*REQUEST*. Each of the entries should be retyped precisely as it appears.

Robot control records
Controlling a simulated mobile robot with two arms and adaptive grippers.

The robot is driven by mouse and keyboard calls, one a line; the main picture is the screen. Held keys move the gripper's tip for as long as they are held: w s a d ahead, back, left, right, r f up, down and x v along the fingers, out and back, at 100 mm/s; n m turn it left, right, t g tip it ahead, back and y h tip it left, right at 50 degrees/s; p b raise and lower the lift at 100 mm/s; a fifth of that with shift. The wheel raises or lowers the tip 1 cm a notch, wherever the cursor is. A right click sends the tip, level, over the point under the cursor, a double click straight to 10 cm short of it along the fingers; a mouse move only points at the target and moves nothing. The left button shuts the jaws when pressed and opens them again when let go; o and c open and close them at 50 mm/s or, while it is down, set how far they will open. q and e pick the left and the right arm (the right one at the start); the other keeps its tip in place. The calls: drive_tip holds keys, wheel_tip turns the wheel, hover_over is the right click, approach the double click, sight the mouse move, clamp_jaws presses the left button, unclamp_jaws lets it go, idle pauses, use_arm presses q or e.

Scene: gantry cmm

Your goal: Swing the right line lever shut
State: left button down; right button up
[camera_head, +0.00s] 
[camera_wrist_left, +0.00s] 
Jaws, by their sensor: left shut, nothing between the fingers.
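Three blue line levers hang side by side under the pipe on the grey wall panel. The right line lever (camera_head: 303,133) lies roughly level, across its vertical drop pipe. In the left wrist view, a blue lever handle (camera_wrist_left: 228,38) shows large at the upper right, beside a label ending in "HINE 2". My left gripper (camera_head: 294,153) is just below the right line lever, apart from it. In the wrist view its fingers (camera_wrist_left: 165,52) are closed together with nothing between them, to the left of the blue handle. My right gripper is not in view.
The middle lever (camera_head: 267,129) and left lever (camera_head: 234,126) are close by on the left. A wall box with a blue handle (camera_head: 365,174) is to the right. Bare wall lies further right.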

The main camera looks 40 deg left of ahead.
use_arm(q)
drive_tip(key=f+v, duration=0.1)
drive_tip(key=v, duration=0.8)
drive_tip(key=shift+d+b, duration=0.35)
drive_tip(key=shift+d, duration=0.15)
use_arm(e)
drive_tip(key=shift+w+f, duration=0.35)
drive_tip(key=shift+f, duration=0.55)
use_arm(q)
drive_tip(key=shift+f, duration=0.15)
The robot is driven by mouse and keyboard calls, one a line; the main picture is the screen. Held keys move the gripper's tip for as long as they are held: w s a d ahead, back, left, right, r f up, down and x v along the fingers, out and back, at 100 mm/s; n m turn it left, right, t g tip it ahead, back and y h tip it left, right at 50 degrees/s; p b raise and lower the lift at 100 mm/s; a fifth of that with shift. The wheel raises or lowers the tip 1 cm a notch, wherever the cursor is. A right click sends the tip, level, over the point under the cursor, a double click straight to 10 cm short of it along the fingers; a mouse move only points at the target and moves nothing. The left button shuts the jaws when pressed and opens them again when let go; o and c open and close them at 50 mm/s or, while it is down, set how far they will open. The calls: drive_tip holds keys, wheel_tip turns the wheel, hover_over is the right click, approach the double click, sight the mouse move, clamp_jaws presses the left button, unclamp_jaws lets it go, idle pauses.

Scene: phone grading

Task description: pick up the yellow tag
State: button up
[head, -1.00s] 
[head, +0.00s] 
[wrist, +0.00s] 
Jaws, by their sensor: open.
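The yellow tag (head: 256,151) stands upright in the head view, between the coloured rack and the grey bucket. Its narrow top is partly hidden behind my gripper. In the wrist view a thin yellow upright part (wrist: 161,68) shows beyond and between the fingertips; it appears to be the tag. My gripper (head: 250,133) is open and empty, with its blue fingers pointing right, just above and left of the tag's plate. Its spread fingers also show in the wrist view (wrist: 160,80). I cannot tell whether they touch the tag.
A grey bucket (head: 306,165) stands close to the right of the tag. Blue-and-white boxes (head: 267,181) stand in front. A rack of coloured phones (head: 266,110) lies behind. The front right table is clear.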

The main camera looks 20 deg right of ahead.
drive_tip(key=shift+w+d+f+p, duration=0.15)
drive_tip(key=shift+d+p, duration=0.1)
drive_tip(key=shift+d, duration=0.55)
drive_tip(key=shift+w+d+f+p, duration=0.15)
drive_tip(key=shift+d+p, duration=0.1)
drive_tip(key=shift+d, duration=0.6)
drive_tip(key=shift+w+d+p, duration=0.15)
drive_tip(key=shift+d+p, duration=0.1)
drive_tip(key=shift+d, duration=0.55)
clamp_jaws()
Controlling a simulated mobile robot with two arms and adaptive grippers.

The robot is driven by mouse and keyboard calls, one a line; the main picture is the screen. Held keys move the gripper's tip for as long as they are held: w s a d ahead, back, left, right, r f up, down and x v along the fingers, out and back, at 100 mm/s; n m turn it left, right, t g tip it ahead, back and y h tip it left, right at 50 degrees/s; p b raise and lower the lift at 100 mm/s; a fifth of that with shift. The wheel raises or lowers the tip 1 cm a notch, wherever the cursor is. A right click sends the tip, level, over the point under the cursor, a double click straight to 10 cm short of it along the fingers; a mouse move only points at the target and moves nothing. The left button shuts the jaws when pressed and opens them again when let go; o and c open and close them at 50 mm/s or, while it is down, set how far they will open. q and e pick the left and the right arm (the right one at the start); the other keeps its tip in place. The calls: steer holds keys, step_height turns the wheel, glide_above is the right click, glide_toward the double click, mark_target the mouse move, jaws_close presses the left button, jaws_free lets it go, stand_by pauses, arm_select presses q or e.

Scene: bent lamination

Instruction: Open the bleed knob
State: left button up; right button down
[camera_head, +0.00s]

*WRITTEN ANSWER*.
Controlling a simulated mobile robot with two arms and adaptive grippers.

The robot is driven by mouse and keyboard calls, one a line; the main picture is the screen. Held keys move the gripper's tip for as long as they are held: w s a d ahead, back, left, right, r f up, down and x v along the fingers, out and back, at 100 mm/s; n m turn it left, right, t g tip it ahead, back and y h tip it left, right at 50 degrees/s; p b raise and lower the lift at 100 mm/s; a fifth of that with shift. The wheel raises or lowers the tip 1 cm a notch, wherever the cursor is. A right click sends the tip, level, over the point under the cursor, a double click straight to 10 cm short of it along the fingers; a mouse move only points at the target and moves nothing. The left button shuts the jaws when pressed and opens them again when let go; o and c open and close them at 50 mm/s or, while it is down, set how far they will open. q and e pick the left and the right arm (the right one at the start); the other keeps its tip in place. The calls: drive_tip holds keys, wheel_tip turns the wheel, hover_over is the right click, approach the double click, sight the mouse move, clamp_jaws presses the left button, unclamp_jaws lets it go, idle pauses, use_arm presses q or e.

Scene: gantry cmm

Your goal: Swing the right line lever shut
State: left button down; right button up
[camera_head, +0.00s] 
[camera_wrist_left, +0.00s] 
Jaws, by their sensor: left shut, nothing between the fingers.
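Three blue line levers hang side by side under the pipe on the grey wall panel. The right line lever (camera_head: 303,133) lies roughly level, across its vertical drop pipe. In the left wrist view, a blue lever handle (camera_wrist_left: 228,38) shows large at the upper right, beside a label ending in "HINE 2". My left gripper (camera_head: 294,153) is just below the right line lever, apart from it. In the wrist view its fingers (camera_wrist_left: 165,52) are closed together with nothing between them, to the left of the blue handle. My right gripper is not in view.
The middle lever (camera_head: 267,129) and left lever (camera_head: 234,126) are close by on the left. A wall box with a blue handle (camera_head: 365,174) is to the right. Bare wall lies further right.

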The main camera looks 40 deg left of ahead.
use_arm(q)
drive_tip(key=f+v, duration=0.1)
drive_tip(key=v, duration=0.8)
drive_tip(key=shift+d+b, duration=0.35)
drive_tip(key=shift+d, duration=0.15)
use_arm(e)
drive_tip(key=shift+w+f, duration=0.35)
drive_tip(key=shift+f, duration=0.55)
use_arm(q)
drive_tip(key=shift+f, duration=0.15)
The robot is driven by mouse and keyboard calls, one a line; the main picture is the screen. Held keys move the gripper's tip for as long as they are held: w s a d ahead, back, left, right, r f up, down and x v along the fingers, out and back, at 100 mm/s; n m turn it left, right, t g tip it ahead, back and y h tip it left, right at 50 degrees/s; p b raise and lower the lift at 100 mm/s; a fifth of that with shift. The wheel raises or lowers the tip 1 cm a notch, wherever the cursor is. A right click sends the tip, level, over the point under the cursor, a double click straight to 10 cm short of it along the fingers; a mouse move only points at the target and moves nothing. The left button shuts the jaws when pressed and opens them again when let go; o and c open and close them at 50 mm/s or, while it is down, set how far they will open. The calls: drive_tip holds keys, wheel_tip turns the wheel, hover_over is the right click, approach the double click, sight the mouse move, clamp_jaws presses the left button, unclamp_jaws lets it go, idle pauses.

Scene: phone grading

Task description: pick up the yellow tag
State: button up
[head, -1.00s] 
[head, +0.00s] 
[wrist, +0.00s] 
Jaws, by their sensor: open.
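The yellow tag (head: 256,151) stands upright in the head view, between the coloured rack and the grey bucket. Its narrow top is partly hidden behind my gripper. In the wrist view a thin yellow upright part (wrist: 161,68) shows beyond and between the fingertips; it appears to be the tag. My gripper (head: 250,133) is open and empty, with its blue fingers pointing right, just above and left of the tag's plate. Its spread fingers also show in the wrist view (wrist: 160,80). I cannot tell whether they touch the tag.
A grey bucket (head: 306,165) stands close to the right of the tag. Blue-and-white boxes (head: 267,181) stand in front. A rack of coloured phones (head: 266,110) lies behind. The front right table is clear.

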The main camera looks 20 deg right of ahead.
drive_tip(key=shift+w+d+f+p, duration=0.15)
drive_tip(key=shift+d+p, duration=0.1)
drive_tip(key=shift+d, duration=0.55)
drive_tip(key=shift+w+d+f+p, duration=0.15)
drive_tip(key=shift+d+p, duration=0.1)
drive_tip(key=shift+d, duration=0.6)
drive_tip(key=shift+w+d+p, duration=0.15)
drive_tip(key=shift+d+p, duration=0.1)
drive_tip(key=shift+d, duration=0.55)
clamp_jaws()
Controlling a simulated mobile robot with two arms and adaptive grippers.

The robot is driven by mouse and keyboard calls, one a line; the main picture is the screen. Held keys move the gripper's tip for as long as they are held: w s a d ahead, back, left, right, r f up, down and x v along the fingers, out and back, at 100 mm/s; n m turn it left, right, t g tip it ahead, back and y h tip it left, right at 50 degrees/s; p b raise and lower the lift at 100 mm/s; a fifth of that with shift. The wheel raises or lowers the tip 1 cm a notch, wherever the cursor is. A right click sends the tip, level, over the point under the cursor, a double click straight to 10 cm short of it along the fingers; a mouse move only points at the target and moves nothing. The left button shuts the jaws when pressed and opens them again when let go; o and c open and close them at 50 mm/s or, while it is down, set how far they will open. q and e pick the left and the right arm (the right one at the start); the other keeps its tip in place. The calls: steer holds keys, step_height turns the wheel, glide_above is the right click, glide_toward the double click, mark_target the mouse move, jaws_close presses the left button, jaws_free lets it go, stand_by pauses, arm_select presses q or e.

Scene: bent lamination

Instruction: Open the bleed knob
State: left button up; right button down
[camera_head, +0.00s]

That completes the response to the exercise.